Могут спросить: разве нельзя было послать свой паспорт в иммиграционную службу на предмет продления въездной визы, не выезжая из страны? Ведь проживал я в США вполне легально, поскольку статус студента был мне дан по ходатайству университета на весь предполагаемый срок обучения (пять лет), тогда как виза в паспорте давалась только на год. Однако правила таковы, что получить штамп визы в паспорте можно только в американском консульском отделе на территории другой страны. Это может быть либо страна твоего постоянного проживания, либо, по решению американского Конгресса, одна из двух пограничных стран: Мексика или Канада. Ездить в Мексику я не хотел и предпочитал Канаду, тем более что мы могли добраться туда на машине и заодно посмотреть на Ниагарский водопад и прочие канадские диковины.

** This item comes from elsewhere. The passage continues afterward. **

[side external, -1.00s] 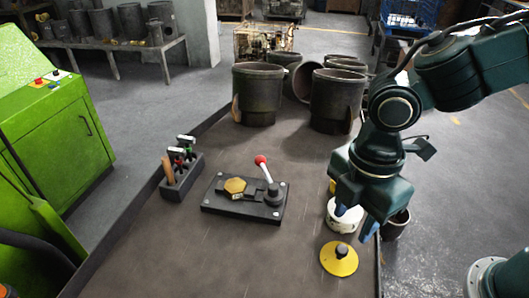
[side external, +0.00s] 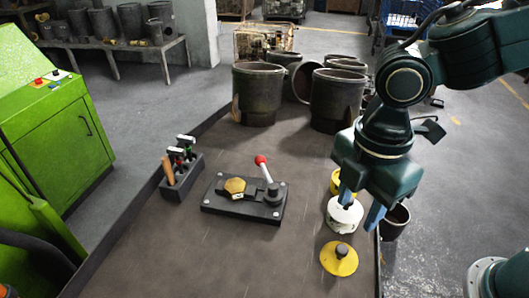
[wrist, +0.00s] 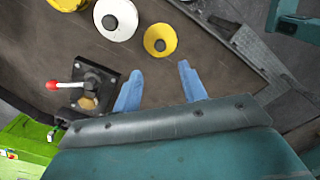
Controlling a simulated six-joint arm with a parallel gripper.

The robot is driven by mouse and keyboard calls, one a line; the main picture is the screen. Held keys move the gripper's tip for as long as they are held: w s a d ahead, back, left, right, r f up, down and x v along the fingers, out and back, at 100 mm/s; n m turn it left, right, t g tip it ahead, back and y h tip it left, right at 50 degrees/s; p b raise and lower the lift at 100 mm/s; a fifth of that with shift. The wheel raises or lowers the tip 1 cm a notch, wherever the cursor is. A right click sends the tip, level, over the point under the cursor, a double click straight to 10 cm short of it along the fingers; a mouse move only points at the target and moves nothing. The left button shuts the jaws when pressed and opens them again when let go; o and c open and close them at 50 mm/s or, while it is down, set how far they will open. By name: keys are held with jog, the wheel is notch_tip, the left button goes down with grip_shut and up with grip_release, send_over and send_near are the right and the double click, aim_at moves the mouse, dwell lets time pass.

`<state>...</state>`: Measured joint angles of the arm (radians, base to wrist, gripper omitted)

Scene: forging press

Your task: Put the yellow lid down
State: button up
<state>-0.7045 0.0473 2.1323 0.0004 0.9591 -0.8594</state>
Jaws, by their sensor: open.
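The yellow lid (side external: 330,262), a round disc with a dark knob, lies flat on the dark table near its right edge. It also shows in the wrist view (wrist: 150,48), beyond my fingertips and apart from them. My gripper (side external: 360,207) is open, with blue fingers pointing down, above the table. In the wrist view the space between its fingertips (wrist: 159,78) is empty.
A clamp with a red-knobbed lever (side external: 262,161) holds a brass piece (side external: 235,185) mid-table. A tool rack (side external: 180,180) is left; large dark pots (side external: 337,100) stand behind. Front table is clear.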

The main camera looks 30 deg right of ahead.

Зарезервировать день и час интервью в американском консульстве в Торонто можно было онлайн. Это удобно, однако непросто, потому что вакансии, как правило, разобраны на несколько месяцев вперед. Многие, конечно, отменяли бронь, но образовавшиеся пустые квадратики вакансий тут же заглатывались охотниками за визами. Эмпирическим и логическим путем я установил, что лучше всего выходить на охоту рано утром, в самый момент открытия электронной системы резервирования. Дело в том, что некоторое количество вакансий могло накопиться за ночь, пока служба бронирования отдыхает, поскольку отменить бронь можно было и по телефону в любое время суток, используя соответствующую опцию автоответчика. Понятно, не я один поджидал утром свою добычу. И вот, в пять утра, продрав глаза и усевшись за компьютер, я пытался одним из первых прорваться в систему и точным щелчком мыши ударить по белому тельцу квадратика, пока он еще не превратился в кроваво-красный, сраженный более ловким соискателем. Это была своеобразная игра на выживание с такими же лузерами, как я.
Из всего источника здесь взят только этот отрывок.